What’s often written about a lot of artists and musicians is this kind of chronology: They’ve studied with this person, they’ve made this work, they’ve had this solo show at this venue, but there’s not the, “They lived in North Park and they kept chickens” or something.
There’s very little. Often journalists — and they’re doing their job — try to find an angle or a story. Usually that’s the artist promoting an album or on a tour. And we had a lot of that. But we didn’t have a lot of the life details and creative ideas. And just the musician talking, not a narrator. Just let the artist talk. That’s what we try to do: To get the artist to open up, and back out of the way. And that renders incredible results, I mean, the interviews have been great.
Now it also renders incredible challenges, right? It’s hard to get artists to talk sometimes.
Musicians don’t want to be pigeonholed. We have a challenge in even talking about music. How do you describe the difference between the sound of an organ and a violin? Or even one organ player playing versus another? This is a challenge to the spoken word, to the written word. And a lot of artists want to share what they’re doing but they don’t want to be put in the box. You as a journalist have to somehow present a package so that people can take it all in, and that’s a challenge we all share.
There are some very reclusive artists that are very well-known. And yet privately they still want their work to be shared and understood. We have a dream list of some artists that we would like to profile who are notorious for not doing any press. We would love to feature Boards of Canada, the most reclusive and revered electronic artists of our time. So you’re very fortunate if you can gain that confidence.
Artists like to connect personally with people and they don’t like clichés.
What are some of those clichés?
What was your most inspiring moment you can remember playing music?

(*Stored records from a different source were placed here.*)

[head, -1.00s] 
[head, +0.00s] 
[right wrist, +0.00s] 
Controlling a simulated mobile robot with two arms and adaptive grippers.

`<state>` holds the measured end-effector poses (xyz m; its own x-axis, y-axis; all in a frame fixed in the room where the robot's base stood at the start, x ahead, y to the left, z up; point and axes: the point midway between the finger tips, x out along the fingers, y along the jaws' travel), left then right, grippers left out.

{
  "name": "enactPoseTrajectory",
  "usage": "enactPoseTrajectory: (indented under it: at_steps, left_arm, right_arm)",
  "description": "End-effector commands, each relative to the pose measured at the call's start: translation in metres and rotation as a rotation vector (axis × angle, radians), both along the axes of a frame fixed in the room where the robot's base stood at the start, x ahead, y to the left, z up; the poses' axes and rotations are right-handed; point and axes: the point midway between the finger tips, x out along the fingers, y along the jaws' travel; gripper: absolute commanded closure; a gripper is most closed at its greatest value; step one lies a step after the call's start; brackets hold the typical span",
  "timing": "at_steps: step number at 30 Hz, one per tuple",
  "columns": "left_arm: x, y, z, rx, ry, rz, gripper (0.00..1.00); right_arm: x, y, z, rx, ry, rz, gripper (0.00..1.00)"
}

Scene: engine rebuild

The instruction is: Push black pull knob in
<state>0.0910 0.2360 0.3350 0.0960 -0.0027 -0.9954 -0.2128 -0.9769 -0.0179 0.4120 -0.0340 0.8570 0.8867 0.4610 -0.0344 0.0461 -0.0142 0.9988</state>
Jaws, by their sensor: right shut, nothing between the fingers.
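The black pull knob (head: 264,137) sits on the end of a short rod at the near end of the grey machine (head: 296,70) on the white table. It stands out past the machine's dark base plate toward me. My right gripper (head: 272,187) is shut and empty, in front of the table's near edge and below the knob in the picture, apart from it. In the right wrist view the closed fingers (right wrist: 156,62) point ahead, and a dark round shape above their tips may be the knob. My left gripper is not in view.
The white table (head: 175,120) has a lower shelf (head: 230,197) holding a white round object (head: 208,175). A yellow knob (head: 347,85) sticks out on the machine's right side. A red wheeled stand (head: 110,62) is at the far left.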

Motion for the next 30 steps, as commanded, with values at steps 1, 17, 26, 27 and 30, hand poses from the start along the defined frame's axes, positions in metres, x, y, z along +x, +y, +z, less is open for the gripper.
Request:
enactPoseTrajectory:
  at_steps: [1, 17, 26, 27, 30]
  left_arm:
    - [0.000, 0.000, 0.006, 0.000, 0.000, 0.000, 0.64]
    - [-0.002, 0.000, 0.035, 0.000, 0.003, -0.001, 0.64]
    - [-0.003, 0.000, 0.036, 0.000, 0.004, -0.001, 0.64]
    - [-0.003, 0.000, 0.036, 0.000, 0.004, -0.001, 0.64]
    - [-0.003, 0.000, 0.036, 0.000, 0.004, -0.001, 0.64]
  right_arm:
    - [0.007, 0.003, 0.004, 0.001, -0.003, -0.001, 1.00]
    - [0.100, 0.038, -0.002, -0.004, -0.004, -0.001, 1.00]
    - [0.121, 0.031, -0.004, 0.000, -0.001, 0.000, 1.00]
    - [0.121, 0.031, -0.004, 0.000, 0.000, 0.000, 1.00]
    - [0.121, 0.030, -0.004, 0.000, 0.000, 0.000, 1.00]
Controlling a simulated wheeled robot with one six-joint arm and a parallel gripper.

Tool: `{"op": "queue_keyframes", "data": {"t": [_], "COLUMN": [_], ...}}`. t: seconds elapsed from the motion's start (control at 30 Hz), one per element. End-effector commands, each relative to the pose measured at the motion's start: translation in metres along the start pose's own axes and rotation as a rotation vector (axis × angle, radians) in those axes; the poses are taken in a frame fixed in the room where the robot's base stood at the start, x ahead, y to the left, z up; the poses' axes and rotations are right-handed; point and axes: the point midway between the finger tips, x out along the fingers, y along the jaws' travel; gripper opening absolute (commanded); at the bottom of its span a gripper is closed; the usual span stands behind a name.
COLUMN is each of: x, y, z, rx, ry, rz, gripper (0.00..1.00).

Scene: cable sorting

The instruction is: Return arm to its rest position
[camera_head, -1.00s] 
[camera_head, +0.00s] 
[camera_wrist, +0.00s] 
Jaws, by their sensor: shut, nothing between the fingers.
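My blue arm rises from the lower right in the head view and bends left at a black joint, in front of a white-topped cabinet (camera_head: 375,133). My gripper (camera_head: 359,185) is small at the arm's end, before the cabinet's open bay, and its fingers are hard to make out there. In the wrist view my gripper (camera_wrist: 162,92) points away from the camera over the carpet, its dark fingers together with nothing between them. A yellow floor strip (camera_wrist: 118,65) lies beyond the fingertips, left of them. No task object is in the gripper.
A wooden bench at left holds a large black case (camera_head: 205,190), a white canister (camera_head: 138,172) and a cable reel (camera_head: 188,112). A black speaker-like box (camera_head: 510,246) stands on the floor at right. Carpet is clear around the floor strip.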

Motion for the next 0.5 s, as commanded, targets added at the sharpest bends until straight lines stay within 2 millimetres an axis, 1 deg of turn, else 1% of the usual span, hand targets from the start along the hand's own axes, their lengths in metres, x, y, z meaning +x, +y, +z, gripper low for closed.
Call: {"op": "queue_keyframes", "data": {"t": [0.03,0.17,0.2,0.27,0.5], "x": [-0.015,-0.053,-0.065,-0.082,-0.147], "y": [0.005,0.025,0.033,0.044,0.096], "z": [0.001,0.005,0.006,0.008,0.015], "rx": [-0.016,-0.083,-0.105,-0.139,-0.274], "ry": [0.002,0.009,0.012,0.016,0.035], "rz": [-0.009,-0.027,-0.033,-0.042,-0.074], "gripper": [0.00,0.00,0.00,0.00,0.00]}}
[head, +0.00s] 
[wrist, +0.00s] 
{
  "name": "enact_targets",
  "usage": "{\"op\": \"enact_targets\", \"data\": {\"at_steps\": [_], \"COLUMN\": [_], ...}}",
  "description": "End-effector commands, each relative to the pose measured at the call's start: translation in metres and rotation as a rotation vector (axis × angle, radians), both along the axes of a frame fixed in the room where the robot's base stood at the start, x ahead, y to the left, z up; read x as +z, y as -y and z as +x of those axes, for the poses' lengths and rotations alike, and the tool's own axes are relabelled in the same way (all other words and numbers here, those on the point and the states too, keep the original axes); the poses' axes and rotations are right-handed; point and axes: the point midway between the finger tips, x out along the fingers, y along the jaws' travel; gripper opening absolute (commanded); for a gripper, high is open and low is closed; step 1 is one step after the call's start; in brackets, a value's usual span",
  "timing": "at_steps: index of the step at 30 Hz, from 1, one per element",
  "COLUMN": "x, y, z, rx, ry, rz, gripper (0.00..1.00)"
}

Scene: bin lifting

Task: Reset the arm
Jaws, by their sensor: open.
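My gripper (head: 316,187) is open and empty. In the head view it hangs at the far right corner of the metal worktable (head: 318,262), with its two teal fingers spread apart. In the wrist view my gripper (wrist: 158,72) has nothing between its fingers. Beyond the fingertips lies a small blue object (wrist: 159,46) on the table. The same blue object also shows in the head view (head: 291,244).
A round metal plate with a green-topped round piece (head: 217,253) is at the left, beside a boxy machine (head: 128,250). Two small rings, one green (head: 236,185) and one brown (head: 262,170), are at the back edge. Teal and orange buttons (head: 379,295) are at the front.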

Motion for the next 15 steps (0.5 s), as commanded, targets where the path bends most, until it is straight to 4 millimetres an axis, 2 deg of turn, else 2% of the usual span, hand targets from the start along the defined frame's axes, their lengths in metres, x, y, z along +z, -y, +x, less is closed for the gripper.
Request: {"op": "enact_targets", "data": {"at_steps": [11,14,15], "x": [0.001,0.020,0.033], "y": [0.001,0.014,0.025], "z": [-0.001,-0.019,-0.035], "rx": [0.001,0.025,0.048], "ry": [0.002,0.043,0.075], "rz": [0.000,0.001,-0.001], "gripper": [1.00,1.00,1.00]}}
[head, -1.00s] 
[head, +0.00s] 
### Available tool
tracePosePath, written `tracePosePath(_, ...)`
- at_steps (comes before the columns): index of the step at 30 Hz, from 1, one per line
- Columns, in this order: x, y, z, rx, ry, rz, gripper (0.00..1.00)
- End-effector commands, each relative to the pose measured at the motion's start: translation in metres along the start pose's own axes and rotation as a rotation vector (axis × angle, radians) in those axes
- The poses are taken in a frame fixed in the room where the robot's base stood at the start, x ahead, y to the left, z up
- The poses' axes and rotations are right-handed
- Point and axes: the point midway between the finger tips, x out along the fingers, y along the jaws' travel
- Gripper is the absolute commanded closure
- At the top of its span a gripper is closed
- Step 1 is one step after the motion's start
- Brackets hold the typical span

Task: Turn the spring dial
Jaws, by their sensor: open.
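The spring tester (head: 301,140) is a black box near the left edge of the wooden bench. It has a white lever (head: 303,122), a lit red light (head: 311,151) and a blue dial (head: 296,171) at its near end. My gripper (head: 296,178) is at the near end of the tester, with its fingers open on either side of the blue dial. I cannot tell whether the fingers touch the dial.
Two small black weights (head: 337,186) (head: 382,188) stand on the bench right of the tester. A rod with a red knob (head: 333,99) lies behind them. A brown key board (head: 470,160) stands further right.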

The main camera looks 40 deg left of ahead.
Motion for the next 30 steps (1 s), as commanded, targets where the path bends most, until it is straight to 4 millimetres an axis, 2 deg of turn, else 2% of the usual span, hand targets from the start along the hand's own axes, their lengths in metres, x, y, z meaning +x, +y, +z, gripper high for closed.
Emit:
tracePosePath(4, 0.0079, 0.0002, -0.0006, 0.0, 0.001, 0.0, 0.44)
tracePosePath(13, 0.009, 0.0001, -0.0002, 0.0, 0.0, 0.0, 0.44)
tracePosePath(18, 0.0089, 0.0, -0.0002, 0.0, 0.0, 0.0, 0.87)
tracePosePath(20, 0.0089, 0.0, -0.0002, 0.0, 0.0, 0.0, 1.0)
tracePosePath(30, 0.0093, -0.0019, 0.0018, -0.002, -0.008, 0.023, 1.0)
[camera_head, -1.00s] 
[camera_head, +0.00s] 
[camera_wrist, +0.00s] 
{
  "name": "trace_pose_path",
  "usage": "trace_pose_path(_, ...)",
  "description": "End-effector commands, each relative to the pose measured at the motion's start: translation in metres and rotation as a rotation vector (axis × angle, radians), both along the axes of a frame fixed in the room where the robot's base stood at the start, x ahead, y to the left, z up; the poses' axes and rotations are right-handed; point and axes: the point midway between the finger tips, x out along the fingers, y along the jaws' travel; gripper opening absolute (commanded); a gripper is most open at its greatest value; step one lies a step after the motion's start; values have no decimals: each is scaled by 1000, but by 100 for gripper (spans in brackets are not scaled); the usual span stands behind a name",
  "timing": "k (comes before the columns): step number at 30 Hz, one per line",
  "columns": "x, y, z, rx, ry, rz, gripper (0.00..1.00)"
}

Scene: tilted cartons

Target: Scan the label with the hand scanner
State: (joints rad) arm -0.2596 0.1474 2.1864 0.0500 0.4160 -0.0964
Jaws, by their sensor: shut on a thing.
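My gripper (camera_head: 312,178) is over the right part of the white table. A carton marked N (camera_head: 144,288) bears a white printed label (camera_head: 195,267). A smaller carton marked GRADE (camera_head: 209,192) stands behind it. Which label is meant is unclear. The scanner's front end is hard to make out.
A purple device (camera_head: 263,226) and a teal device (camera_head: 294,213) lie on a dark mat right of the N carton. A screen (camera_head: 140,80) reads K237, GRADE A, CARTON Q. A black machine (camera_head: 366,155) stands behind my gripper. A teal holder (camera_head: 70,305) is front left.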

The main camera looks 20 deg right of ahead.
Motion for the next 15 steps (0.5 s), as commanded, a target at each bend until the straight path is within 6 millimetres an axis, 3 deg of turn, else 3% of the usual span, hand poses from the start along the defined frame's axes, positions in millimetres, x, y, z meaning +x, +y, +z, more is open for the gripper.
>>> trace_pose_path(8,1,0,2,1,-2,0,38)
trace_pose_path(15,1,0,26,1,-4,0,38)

Who’s your favorite artist? What was the most difficult period in your life? It’s hard for us to understand this, but for them, art is a daily 24/7 experience. Sometimes they don’t play music and they’re just cooking. But whatever happens, this is their day job and they live in this creative space all the time. So life is a little bit different for them than it is for most of us.
All of the artists, I’ve noticed, have a good work ethic. And that’s one of the things, when we talk about great artists, that separates them. They really have put in the time. You can be born with perfect pitch or a good memory, but that’s a starting point.
Why are you telling these stories?
Two reasons: To preserve the artist’s voice for all time. And then the second thing is to share it with people. The music-listening public can get closer to the artist through their own words. And then those of us who are on the path of learning as students and musicians can also benefit from it.
When we interviewed Matmos, Martin Schmidt explained how the creative process is an ebb and flow experience and not a switch they turn on and off. Great musicians live with music in a very organic way; it is not forced.
Is there some kind of boundary you’ve drawn around what kind of music you’ll cover?
We focus on jazz, classical, electronic, world and crossover genres. Our criteria for selecting artists is that they have an identity in their sound, are unique and are contributing to and recognized for their music. Age and awards are less important than vision and sound.
The first artist we interviewed was Jason Soares of Aspects of Physics — experimental electronic rock art music. And then the second artist was Steven Schick, a solo percussionist. And then Holly Hofmann (jazz and classical flutist). So we want to paint with a broad brush but there are some types of music that are doing just fine commercially and they don’t need to be covered in the same way that we’re doing this.
Is it better for us to sit down with 50 Cent to talk about his lyrics, or is it better for us to sit down with a young and promising pianist and give them exposure?
The element of curiosity is very important, too. How we discover anything that’s new, but particularly music? I can remember when I listened to very hardcore music and then how did I end up buying a Dave Brubeck album? I’m not sure but I think it had something to do with the Wherehouse when there were record stores.
I’m glad you said that. How do we discover new artists? I’m not just going to go onto Google and type in “avant-garde percussion solo.” I’m certainly not going to assume that that just exists in San Diego. So how do you tell somebody who might not care already? What do you give them to start to navigate that world?
We hope that if someone’s aware of one artist we profile that they’d also explore the other artists in the collection. Kind of a cross-pollination. Of course you can’t force people — they’ll have to voluntarily go on that journey themselves. In presenting a broad spectrum of great artists in music, you give people a rainbow of colors to choose from. In a way, that’s a similar effect to the record store experience. We’re moving over to video as a means to share all sorts of music. Video draws you in in a way that’s kind of its own animal.
Why is this foundation rooted in San Diego?
Well, I’m local, so there’s that. But San Diego’s changing — we’re collectively moving into a more progressive place as an arts and culture community. A lot of that has been spontaneous. But we have institutions here that have supported the musical arts like the Neurosciences Institute and the Athenaeum and UCSD. There’s a desire to take things ahead.
Why do you say this is an idea whose time has come?
Let’s be honest: We’re going through a global financial transition, which affects the arts. Musicians and artists will have to develop new models to share their work with people.
When a concert’s over and everyone leaves, that music is finished and that experience was unique to that moment. But that video can not only capture the moment but it can travel without boundaries. That’s the way I like to think of sharing the life history of musicians and their music.